[Robot task records]
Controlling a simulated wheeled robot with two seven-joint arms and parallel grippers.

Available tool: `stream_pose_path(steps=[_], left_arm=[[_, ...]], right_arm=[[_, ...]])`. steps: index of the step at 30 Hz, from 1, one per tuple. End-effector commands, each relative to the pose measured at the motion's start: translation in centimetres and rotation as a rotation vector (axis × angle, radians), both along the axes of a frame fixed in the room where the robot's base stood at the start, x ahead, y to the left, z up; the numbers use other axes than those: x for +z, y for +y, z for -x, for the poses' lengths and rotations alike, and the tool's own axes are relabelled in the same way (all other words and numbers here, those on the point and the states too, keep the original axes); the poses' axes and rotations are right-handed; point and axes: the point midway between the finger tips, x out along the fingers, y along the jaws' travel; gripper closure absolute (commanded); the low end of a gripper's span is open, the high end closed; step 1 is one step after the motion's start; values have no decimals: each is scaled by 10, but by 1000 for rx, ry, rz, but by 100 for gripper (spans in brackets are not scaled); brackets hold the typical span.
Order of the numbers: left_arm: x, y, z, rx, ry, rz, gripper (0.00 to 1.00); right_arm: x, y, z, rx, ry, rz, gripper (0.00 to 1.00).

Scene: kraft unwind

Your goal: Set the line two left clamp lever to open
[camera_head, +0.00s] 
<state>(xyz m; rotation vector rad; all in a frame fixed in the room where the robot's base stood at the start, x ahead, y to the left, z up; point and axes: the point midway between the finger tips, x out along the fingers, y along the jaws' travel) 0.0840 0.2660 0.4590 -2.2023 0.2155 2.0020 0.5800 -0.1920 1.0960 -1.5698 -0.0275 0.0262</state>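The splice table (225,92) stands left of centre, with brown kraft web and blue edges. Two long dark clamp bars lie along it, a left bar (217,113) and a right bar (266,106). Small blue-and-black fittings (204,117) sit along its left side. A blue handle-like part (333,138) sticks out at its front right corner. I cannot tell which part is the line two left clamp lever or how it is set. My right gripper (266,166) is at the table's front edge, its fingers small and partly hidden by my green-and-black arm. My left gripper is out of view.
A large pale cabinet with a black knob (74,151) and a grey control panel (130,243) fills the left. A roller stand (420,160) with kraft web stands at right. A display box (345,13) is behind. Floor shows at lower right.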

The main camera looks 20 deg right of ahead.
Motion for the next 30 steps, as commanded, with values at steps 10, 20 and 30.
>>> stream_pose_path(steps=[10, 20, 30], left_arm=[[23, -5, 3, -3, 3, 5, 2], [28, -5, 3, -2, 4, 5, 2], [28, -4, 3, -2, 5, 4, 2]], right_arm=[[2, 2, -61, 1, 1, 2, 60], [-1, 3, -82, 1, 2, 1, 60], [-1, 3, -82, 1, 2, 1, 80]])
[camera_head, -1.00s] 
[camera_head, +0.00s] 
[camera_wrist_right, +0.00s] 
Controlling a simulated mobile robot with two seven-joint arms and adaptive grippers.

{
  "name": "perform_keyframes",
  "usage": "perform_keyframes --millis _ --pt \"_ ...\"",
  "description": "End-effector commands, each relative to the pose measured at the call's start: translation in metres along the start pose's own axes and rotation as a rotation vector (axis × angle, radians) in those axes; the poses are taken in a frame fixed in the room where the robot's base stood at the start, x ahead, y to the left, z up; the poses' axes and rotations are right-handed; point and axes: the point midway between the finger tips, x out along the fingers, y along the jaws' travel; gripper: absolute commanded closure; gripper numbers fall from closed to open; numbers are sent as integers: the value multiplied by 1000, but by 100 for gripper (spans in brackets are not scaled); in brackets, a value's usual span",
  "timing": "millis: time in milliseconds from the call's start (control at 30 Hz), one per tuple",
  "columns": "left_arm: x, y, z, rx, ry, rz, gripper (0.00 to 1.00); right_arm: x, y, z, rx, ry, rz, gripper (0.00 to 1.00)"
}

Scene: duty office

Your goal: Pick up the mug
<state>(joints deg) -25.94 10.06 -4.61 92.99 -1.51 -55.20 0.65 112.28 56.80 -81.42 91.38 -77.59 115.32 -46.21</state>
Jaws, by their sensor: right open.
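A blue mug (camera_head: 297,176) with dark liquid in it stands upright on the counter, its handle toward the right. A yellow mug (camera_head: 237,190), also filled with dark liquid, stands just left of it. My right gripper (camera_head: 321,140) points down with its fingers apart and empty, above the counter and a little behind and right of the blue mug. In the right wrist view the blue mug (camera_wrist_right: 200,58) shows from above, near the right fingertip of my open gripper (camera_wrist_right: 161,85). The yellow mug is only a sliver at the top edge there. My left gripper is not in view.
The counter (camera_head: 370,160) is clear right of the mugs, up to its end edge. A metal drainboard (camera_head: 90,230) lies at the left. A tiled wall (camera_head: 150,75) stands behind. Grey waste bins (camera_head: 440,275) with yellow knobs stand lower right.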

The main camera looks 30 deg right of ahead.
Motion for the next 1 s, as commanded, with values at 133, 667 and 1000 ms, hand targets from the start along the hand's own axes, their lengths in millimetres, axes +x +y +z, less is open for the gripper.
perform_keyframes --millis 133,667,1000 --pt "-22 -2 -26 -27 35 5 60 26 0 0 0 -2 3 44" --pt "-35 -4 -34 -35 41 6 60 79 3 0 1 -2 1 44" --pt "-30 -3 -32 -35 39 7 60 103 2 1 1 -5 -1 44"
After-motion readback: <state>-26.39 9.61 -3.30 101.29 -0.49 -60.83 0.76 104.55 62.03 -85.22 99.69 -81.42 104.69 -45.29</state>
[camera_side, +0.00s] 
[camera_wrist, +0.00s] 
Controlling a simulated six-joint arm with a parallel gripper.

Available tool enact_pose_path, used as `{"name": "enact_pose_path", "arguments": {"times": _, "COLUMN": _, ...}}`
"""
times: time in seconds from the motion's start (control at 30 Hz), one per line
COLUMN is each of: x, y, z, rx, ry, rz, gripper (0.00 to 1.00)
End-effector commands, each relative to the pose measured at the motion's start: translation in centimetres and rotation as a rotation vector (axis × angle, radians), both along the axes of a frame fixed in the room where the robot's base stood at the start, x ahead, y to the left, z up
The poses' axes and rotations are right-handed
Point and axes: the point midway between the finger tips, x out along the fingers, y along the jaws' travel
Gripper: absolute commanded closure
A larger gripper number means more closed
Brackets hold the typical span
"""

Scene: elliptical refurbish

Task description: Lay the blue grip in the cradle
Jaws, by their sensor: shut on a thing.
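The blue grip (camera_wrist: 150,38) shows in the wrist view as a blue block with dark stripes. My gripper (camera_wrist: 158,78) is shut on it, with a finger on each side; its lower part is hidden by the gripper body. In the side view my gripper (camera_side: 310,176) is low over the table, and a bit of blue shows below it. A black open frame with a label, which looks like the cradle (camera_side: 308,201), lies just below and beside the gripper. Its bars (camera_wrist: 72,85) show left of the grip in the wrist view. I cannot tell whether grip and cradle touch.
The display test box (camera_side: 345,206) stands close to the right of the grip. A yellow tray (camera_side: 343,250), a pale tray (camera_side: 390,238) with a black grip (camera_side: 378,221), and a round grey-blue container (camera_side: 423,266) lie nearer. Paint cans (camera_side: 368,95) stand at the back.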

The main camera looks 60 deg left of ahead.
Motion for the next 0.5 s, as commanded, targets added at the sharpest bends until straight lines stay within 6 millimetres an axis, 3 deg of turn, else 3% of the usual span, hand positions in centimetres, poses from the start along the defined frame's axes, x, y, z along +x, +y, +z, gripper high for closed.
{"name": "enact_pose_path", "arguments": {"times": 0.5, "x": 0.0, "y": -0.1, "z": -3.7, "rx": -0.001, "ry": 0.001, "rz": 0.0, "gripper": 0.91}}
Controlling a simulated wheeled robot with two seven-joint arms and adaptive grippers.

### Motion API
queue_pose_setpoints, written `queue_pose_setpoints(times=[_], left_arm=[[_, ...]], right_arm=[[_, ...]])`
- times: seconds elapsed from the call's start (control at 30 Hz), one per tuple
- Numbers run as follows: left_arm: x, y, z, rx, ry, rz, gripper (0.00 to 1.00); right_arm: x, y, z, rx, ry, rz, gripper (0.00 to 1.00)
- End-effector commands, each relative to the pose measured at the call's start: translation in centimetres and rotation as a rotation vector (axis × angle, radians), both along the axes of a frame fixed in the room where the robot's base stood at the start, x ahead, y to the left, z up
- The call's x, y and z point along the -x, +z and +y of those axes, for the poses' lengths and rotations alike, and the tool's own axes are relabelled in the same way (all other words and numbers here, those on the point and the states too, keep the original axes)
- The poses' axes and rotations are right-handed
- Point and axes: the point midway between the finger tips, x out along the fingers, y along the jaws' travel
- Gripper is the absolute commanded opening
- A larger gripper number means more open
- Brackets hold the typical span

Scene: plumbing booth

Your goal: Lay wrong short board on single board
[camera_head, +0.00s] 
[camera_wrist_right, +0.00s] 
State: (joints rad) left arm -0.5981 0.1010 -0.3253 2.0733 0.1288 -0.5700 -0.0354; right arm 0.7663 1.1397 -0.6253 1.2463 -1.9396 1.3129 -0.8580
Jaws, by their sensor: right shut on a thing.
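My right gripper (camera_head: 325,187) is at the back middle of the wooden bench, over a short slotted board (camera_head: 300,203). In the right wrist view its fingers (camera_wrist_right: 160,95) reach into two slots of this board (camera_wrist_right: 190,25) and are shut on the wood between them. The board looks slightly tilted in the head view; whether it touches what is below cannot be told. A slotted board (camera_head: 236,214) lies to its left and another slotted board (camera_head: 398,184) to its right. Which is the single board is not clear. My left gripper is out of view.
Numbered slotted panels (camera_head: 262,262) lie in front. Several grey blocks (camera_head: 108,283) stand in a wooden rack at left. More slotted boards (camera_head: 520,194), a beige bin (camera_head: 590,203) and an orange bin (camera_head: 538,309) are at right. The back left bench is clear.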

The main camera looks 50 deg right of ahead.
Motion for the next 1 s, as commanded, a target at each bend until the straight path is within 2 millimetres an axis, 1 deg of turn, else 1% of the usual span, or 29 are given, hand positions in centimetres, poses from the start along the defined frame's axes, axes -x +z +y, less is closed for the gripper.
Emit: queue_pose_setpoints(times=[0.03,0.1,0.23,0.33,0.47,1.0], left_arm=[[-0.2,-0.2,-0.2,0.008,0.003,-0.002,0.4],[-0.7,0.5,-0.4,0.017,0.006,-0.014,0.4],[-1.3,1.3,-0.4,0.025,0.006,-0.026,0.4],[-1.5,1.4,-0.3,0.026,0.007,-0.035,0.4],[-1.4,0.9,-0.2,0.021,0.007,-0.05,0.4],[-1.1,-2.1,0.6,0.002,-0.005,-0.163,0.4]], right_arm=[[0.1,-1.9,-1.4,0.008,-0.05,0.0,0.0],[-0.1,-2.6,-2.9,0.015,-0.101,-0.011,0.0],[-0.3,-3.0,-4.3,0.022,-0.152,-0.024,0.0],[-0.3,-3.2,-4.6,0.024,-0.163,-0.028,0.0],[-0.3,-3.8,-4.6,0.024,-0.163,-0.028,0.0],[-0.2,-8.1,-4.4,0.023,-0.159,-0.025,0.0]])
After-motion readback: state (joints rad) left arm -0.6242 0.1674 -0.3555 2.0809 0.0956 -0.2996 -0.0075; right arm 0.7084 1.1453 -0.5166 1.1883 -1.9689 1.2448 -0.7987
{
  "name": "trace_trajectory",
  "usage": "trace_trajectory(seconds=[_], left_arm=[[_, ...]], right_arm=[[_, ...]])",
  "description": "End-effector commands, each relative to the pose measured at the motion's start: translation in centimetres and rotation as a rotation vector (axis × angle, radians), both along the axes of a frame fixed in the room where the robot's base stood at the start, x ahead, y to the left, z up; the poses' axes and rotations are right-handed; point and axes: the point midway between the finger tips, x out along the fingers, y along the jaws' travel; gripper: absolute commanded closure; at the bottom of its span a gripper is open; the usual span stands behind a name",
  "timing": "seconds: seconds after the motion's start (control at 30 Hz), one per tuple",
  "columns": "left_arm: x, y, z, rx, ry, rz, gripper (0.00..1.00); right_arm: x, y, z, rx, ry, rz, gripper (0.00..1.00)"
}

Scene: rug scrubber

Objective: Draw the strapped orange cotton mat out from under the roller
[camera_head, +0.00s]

*TASK:* How many lines in the listing contain "Your"? Answer with the number alone.

*ANSWER TO THE TASK:* 3